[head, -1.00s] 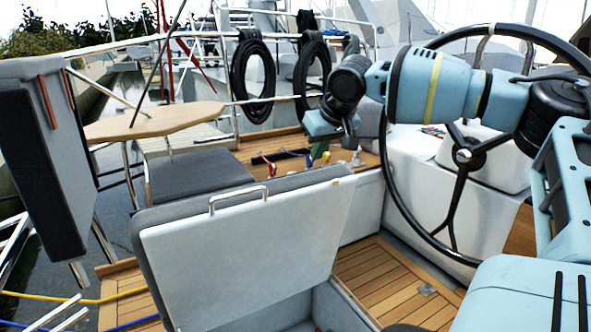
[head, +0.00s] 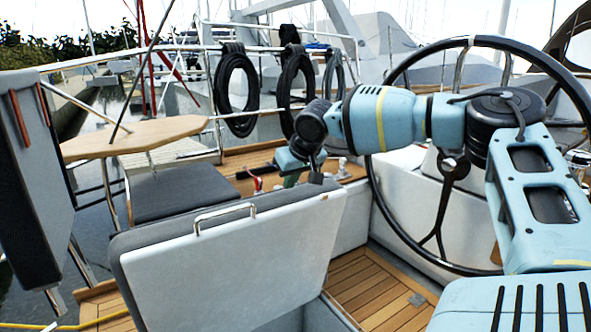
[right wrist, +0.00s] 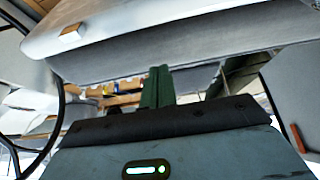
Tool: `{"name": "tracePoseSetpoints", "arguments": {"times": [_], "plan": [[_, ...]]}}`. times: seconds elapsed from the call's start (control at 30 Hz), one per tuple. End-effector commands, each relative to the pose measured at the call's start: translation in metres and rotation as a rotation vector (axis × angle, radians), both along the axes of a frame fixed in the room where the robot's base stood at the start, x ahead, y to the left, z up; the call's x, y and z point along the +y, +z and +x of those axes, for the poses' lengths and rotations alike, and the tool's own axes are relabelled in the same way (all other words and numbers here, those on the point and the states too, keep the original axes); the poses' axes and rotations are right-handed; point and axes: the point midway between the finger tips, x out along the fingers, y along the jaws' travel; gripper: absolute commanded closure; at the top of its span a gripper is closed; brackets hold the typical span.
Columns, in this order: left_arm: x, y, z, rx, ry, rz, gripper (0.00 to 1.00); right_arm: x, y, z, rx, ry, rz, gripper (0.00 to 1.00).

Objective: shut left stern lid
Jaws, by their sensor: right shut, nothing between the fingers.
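The stern lid (head: 235,265) stands raised in the head view, its white inner face towards me. It has a metal handle (head: 225,215) along its top edge and a grey cushion behind. The lid also spans the top of the right wrist view (right wrist: 190,30). My right gripper (head: 292,179) is behind the lid's upper right edge, partly hidden by it. Its green fingers (right wrist: 157,88) are shut and empty, pointing at the cushioned side. I cannot tell whether they touch it. My left gripper is not in view.
A steering wheel (head: 447,165) stands close to my right arm. A wooden table (head: 135,137) and a grey seat cushion (head: 190,190) lie beyond the lid. A grey upright cushioned panel (head: 35,180) is at the left. The teak floor (head: 375,290) right of the lid is clear.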

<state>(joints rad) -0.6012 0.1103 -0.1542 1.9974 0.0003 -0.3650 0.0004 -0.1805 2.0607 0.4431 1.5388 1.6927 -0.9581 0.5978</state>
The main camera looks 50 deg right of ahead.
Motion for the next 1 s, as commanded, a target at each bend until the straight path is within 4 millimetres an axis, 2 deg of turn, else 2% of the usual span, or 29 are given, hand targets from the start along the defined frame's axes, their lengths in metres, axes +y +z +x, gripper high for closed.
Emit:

+ + + + +

Exercise prompt: Restate the full listing verbatim and drop every picture.

Expected answer:
[head, -1.00s] 
[head, +0.00s] 
[right wrist, +0.00s] 
Tool: `{"name": "tracePoseSetpoints", "arguments": {"times": [_], "plan": [[_, ...]]}}`. times: seconds elapsed from the call's start (control at 30 Hz), one per tuple. End-effector commands, each relative to the pose measured at the call's start: translation in metres and rotation as a rotation vector (axis × angle, radians), both along the axes of a frame fixed in the room where the robot's base stood at the start, x ahead, y to the left, z up; the call's x, y and z point along the +y, +z and +x of those axes, for the poses' lengths and rotations alike, and the tool's own axes are relabelled in the same way (all other words and numbers here, those on the point and the states too, keep the original axes); the poses' axes and rotations are right-handed; point and axes: the point midway between the finger tips, x out along the fingers, y along the jaws' travel; gripper: absolute commanded closure; at the top of its span a gripper is closed; brackets hold the typical span.
Columns, in this order: left_arm: x, y, z, rx, ry, rz, gripper (0.00 to 1.00); right_arm: x, y, z, rx, ry, rz, gripper (0.00 to 1.00).

Objective: shut left stern lid
Jaws, by their sensor: right shut, nothing between the fingers.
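The stern lid (head: 235,265) stands raised in the head view, its white inner face towards me. It has a metal handle (head: 225,215) along its top edge and a grey cushion behind. The lid also spans the top of the right wrist view (right wrist: 190,30). My right gripper (head: 292,179) is behind the lid's upper right edge, partly hidden by it. Its green fingers (right wrist: 157,88) are shut and empty, pointing at the cushioned side. I cannot tell whether they touch it. My left gripper is not in view.
A steering wheel (head: 447,165) stands close to my right arm. A wooden table (head: 135,137) and a grey seat cushion (head: 190,190) lie beyond the lid. A grey upright cushioned panel (head: 35,180) is at the left. The teak floor (head: 375,290) right of the lid is clear.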

<state>(joints rad) -0.6012 0.1103 -0.1542 1.9974 0.0003 -0.3650 0.0004 -0.1805 2.0607 0.4431 1.5388 1.6927 -0.9581 0.5978</state>
The main camera looks 50 deg right of ahead.
Motion for the next 1 s, as commanded, a target at each bend until the straight path is within 4 millimetres an axis, 2 deg of turn, else 2% of the usual span, or 29 are given, hand targets from the start along the defined frame's axes, their lengths in metres, axes +y +z +x, gripper high for closed.
Emit:

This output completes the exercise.